» EXERCISE TASK
Pull out every line from the line containing "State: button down" through the end of the material, both ends included, and reproduce it exactly. Keep pictures out.
*-*-*
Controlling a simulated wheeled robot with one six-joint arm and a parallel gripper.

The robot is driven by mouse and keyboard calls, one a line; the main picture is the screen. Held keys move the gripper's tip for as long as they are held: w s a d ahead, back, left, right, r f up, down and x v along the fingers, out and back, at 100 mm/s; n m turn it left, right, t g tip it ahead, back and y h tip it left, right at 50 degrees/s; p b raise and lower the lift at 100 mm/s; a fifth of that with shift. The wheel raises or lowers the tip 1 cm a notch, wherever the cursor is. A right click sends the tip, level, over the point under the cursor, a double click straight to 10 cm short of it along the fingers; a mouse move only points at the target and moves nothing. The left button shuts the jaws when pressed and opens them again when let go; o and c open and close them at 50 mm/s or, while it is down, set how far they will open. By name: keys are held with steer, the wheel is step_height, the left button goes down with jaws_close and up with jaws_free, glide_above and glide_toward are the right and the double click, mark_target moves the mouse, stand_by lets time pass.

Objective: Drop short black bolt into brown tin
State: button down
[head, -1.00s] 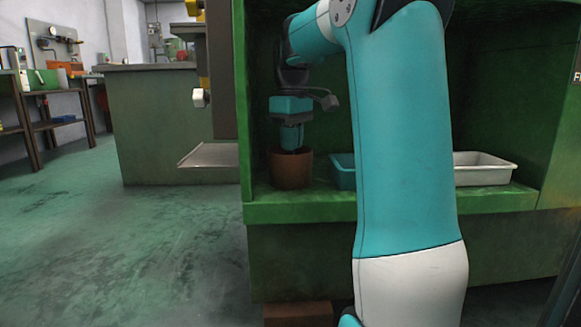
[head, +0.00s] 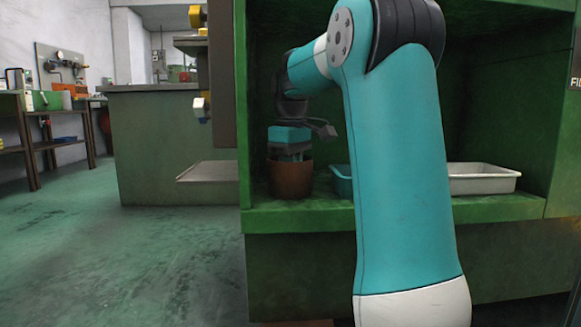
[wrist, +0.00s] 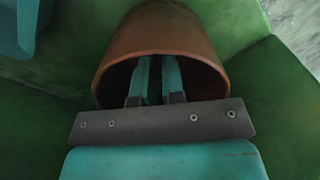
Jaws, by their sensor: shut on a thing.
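The brown tin (head: 291,181) stands on the green ledge at the left end of the recess. It also shows in the wrist view (wrist: 168,30), with its mouth facing the camera. My gripper (wrist: 153,80) reaches down into the tin's mouth, its fingers close together inside the rim. In the head view my gripper (head: 291,154) is directly over and partly inside the tin. The fingertips and the short black bolt are hidden in the dark inside of the tin; the bolt cannot be made out.
A teal bin (head: 342,181) stands just right of the tin, partly behind my arm. A white tray (head: 482,178) sits further right on the green ledge (head: 300,216). The green side wall (head: 244,120) is close to the tin's left. The floor at left is clear.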

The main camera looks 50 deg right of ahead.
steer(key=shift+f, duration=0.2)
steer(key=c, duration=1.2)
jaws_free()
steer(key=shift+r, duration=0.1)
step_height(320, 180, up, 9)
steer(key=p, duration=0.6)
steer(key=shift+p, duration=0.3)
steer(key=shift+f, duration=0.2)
*-*-*
» EXPECTED ANSWER
State: button down
[head, -1.00s] 
[head, +0.00s] 
[wrist, +0.00s] 
Jaws, by their sensor: shut on a thing.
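The brown tin (head: 291,181) stands on the green ledge at the left end of the recess. It also shows in the wrist view (wrist: 168,30), with its mouth facing the camera. My gripper (wrist: 153,80) reaches down into the tin's mouth, its fingers close together inside the rim. In the head view my gripper (head: 291,154) is directly over and partly inside the tin. The fingertips and the short black bolt are hidden in the dark inside of the tin; the bolt cannot be made out.
A teal bin (head: 342,181) stands just right of the tin, partly behind my arm. A white tray (head: 482,178) sits further right on the green ledge (head: 300,216). The green side wall (head: 244,120) is close to the tin's left. The floor at left is clear.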

The main camera looks 50 deg right of ahead.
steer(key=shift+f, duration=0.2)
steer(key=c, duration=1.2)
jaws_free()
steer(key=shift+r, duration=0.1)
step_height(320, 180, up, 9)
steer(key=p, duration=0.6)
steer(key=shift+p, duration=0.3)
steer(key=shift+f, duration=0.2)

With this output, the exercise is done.